For the fourth consecutive year, Britain's superyacht sector is reporting growth. The fall in the pound means many overseas buyers are now buying British.

Figures released by British Marine reveal that for the fourth consecutive year, Britain’s superyacht industry has seen growth.

Global demand for British superyachts has helped industry revenue increase by more than 11.5% in 2015/16 to £605 million.

This comes despite the uncertainty and financial volatility surrounding the EU referendum.

According to British Marine, British products, services and expertise continue to be in “high demand from international markets, cementing the UK as a hub for the superyacht industry.”

The figures come as UK businesses head to the Monaco Yacht Show, which begins on 28 September.
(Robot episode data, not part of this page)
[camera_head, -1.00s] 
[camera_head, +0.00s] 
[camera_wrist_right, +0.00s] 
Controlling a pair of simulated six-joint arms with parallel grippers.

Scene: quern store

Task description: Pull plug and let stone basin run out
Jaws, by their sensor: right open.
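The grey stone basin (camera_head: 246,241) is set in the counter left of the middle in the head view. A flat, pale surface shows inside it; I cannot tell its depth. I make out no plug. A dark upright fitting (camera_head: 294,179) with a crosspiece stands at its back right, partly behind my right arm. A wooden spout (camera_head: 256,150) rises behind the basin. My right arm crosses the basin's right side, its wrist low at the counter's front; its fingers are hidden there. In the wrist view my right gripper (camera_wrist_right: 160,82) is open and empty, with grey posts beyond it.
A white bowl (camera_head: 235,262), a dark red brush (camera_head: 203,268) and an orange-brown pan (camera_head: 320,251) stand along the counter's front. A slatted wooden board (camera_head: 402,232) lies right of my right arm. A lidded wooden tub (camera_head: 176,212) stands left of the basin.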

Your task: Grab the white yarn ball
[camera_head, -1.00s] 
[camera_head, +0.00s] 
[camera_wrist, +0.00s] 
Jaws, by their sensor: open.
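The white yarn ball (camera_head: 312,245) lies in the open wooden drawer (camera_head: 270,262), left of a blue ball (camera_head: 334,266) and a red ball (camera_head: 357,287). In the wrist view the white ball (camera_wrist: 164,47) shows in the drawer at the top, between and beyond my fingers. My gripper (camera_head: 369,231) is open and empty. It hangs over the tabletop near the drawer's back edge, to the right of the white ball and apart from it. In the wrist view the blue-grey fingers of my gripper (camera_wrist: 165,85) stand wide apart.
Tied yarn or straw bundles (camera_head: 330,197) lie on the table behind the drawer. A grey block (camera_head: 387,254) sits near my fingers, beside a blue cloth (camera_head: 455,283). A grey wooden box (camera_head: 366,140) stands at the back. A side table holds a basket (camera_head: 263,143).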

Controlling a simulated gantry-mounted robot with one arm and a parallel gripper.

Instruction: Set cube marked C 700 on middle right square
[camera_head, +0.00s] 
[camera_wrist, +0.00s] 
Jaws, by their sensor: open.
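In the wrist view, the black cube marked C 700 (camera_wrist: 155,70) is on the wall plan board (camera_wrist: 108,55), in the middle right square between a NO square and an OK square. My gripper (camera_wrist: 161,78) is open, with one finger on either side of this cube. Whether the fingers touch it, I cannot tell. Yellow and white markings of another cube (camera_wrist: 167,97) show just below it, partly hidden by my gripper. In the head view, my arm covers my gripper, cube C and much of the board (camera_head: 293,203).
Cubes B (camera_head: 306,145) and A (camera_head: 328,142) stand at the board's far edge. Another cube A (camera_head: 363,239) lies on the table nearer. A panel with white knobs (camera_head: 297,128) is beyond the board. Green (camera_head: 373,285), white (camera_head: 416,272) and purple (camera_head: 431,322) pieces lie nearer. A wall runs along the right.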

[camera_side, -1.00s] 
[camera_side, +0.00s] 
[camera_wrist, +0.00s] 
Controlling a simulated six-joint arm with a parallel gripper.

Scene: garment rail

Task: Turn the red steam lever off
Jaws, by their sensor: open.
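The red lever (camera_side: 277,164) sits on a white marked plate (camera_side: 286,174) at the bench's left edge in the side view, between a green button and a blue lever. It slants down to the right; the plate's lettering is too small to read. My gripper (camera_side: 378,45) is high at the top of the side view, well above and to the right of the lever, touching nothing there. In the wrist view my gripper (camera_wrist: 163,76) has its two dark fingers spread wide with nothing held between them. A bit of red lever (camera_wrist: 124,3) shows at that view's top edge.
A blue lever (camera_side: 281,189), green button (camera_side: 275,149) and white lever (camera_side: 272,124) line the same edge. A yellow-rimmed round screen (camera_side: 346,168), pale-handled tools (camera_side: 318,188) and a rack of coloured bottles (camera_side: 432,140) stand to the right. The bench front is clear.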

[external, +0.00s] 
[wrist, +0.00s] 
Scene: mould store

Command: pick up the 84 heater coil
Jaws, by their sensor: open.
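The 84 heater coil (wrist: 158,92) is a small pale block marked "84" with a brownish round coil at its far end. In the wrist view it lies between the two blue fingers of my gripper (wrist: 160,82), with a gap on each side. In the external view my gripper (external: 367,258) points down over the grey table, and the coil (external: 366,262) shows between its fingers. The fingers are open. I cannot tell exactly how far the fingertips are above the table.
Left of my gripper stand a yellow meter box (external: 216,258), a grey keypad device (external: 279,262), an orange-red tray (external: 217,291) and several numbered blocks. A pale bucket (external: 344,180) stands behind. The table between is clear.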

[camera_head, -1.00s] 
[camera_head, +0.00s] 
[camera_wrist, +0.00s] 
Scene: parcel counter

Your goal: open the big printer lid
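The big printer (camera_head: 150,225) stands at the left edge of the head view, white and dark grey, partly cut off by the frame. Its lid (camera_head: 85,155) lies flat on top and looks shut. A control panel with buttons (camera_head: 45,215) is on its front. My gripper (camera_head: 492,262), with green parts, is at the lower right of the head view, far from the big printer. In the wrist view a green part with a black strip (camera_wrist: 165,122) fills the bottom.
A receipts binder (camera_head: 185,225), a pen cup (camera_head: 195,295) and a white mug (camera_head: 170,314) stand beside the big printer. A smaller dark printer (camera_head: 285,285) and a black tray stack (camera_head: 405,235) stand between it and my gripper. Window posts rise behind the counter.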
Major exhibitors include international superyacht service providers, Burgess Yachts, who will be exhibiting the largest superyacht at the show – the 90m Athena – and the Plymouth-based Princess Yachts, who will be showcasing their 30M and 40M motor yachts.

British Marine said its research showed that full time employment in Britain’s superyacht industry had grown by 4.5%, with the sector now employing 4,125 people.

Business confidence is also high, with 75% of companies positive about the next 12 months.

Earlier this month, Sunseeker International announced a £50 million investment plan after the company revealed it was back in to profit in the second quarter of 2016.

British Marine said the majority of its members were reporting high levels of confidence post-EU referendum.

This is in stark contrast to the sharp falls in business optimism recorded in August among British small and medium sized enterprises in non-marine industries.

Productivity levels are rising, with 72% of respondents reporting an increase in business activity, compared to 61% in the last survey

The global superyacht boatbuilding and refit sectors, as well as aftermarket and service businesses, have also grown rapidly since the recession.

This has had knock-on benefits for UK jobs, with 50% of UK superyacht manufacturers reporting an increase in staff numbers.

One in five supply chain businesses, such as specialist galley fitters and interior designers, are also reporting an increase in their workforce

The chairman of Superyacht UK, Peter Brown, said the UK superyacht sector continued to outperform the rest of the marine industry and the domestic economy.

“From yacht design and new build, to legal services, we have the breadth of expertise to act as a hub for the global superyacht industry,” he commented.

“Another year of impressive growth can be put down to businesses taking advantage of this hub status, strong market fundamentals and the growing global demand for British products and services,” he added.

Brown said that with market dynamics strong, the superyacht sector is expected to continue to post positive revenue growth over the next 12 months.

“The decision to leave the EU is likely to dampen this growth, but the sector is showing confidence going into the end of the year,” he noted.

“This is because we have less exposure to domestic economic risk and a depreciation in sterling has strengthened the purchasing power of our overseas buyers,” explained Brown.

Commenting on the findings, the international development manager for Superyacht UK and British Marine, Richard Selby, said: “Recent years have seen greater demand for yacht sales from international markets, including Asia and the US.”

“This has led British builders to shift their focus to bespoke yacht builds. We are seeing this particularly with Sunseeker, which is now the number two shipyard in the world, and Princess, which has stood out as a leading global brand over the last few years,” he continued.

“Both builders now regularly compete with rivals in Italy, the Netherlands and Germany,” added Selby.